Il y a un problème de loyauté du patronat, qui a adopté une ligne très réactionnaire. Et un problème de l’employeur public, qui pense que le dialogue social, c’est très bien… pour les autres. Mais tous les employeurs ne partagent pas ce point de vue. Il y a beaucoup d’endroits où des choses se font, on ne le dit pas assez. Le dialogue social, ce n’est pas un arrangement entre amis : c’est un des éléments du rapport de force.

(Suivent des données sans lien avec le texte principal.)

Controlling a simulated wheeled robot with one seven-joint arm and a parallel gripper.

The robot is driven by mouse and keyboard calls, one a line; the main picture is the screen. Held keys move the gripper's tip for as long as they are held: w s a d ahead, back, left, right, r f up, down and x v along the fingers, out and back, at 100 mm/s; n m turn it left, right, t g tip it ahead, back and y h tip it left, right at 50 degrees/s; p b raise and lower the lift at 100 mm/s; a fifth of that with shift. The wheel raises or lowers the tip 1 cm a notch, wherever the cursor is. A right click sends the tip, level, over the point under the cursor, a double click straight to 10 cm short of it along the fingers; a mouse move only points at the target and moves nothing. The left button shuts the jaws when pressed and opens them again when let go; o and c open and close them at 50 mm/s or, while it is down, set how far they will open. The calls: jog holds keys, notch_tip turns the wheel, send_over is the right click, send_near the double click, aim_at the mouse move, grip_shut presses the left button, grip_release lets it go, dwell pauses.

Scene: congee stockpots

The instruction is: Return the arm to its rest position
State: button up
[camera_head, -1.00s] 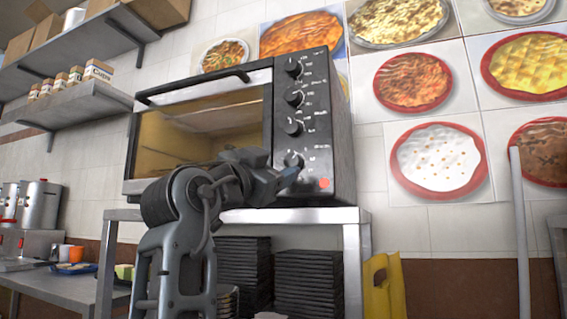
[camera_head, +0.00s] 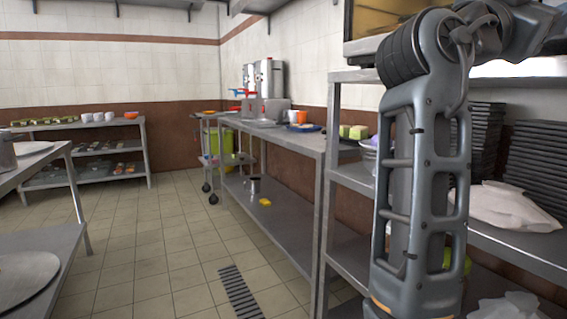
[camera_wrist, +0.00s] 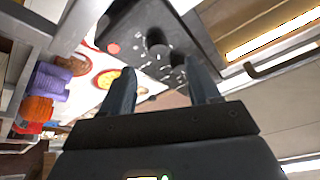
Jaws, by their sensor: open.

Plus que jamais, notre rôle d’organisation syndicale est de soutenir les militants : Confédération, fédérations, unions régionales, syndicats, toute notre énergie doit être donnée à ce soutien aux militants. Mais je tiens à souligner que cette loi ne rendra pas la vie plus ou moins facile ; elle donne juste plus de pouvoir aux représentants du personnel. S’il n’y a pas de négociation, rien ne change dans le code du travail – sauf les sécurités nouvelles que nous avons obtenues comme le CPA. C’est notre principale victoire sur ce dossier.

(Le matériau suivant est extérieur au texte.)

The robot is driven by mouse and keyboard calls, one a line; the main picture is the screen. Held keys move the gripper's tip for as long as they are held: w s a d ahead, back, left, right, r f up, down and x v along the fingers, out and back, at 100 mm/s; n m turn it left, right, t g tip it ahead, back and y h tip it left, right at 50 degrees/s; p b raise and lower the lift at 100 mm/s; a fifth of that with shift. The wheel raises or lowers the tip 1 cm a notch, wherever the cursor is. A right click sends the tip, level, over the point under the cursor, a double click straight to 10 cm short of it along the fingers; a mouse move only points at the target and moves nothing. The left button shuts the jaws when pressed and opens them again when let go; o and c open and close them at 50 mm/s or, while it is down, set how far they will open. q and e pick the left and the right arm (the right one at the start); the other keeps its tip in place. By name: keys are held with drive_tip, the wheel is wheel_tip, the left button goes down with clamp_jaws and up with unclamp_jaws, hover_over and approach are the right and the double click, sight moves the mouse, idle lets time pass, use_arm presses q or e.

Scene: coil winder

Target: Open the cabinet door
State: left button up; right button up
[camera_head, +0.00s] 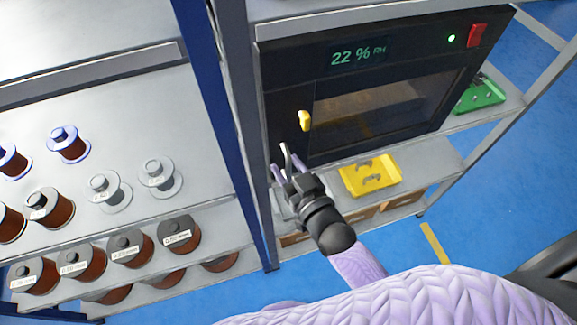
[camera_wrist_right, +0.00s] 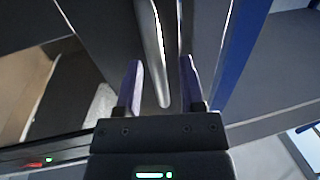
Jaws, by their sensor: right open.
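The black cabinet (camera_head: 285,85) stands on the shelf, with a dark window in its door (camera_head: 385,108) and a "22 % RH" display above. The door looks shut. My right gripper (camera_head: 284,165) is open at the cabinet's lower left, below the yellow latch. In the right wrist view, a slim grey metal bar (camera_wrist_right: 158,55) reaches down between the two open purple fingers (camera_wrist_right: 160,85), apart from both in the picture. I cannot tell its depth. My left gripper is not in view.
A yellow tray (camera_head: 368,177) lies on the shelf below the cabinet, and a green tray (camera_head: 480,95) is at its right. A blue upright (camera_head: 225,130) stands left of the cabinet. Shelves with several wire spools (camera_head: 85,262) fill the left side.

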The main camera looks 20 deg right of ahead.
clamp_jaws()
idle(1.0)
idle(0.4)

Comment expliques-tu malgré tout la mobilisation sur ce projet de loi, notamment des jeunes, ou des mouvements comme Nuit debout ?
Le gouvernement a géré ce dossier de manière catastrophique, et ce texte est arrivé à un moment de défiance généralisée vis-à-vis de la classe politique. Mais au-delà, il y a un certain paradoxe français : d’un côté, on attend l’homme (ou la femme) providentiel(le) qui résoudra tous les problèmes, on réclame une loi uniforme qui ne change pas dans un monde qui change ; de l’autre, on est à un moment où les gens aspirent à reprendre leur vie en main concrètement, localement.

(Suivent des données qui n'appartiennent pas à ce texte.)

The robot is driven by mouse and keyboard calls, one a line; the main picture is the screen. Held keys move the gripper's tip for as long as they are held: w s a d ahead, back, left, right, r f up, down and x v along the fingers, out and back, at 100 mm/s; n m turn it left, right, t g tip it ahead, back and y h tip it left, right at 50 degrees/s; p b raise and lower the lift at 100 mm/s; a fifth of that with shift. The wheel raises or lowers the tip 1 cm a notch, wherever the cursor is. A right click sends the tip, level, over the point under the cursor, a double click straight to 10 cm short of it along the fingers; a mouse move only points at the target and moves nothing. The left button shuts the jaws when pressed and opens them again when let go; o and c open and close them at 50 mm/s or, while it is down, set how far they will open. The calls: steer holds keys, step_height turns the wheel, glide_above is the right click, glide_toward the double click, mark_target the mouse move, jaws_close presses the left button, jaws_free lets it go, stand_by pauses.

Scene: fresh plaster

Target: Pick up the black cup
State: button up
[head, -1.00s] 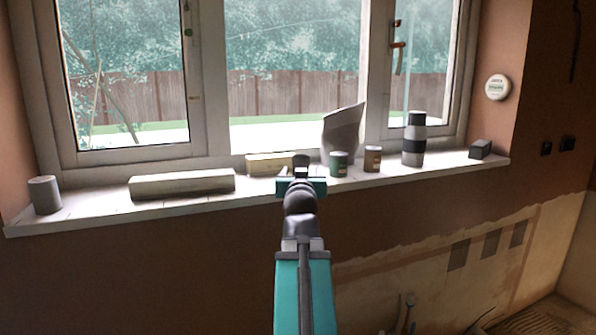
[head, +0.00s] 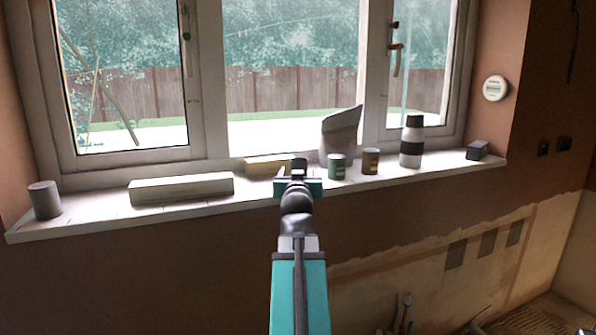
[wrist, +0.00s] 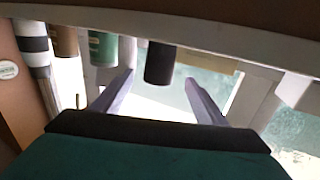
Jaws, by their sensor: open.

C’est précisément l’idée de cette loi que de donner aux salariés le pouvoir d’agir sur leur réalité. C’est cela, l’émancipation individuelle et collective portée depuis toujours par la CFDT : c’est reprendre le pouvoir ! C’est notre combat syndical. Alors, c’est vrai, ce n’est pas un chemin facile.
Mais on n’a pas le droit de renoncer à donner des marges de manœuvre aux représentants des salariés pour partir de leur réalité et construire le progrès. C’est comme cela que nous redonnerons des couleurs à la démocratie, qui en a tant besoin.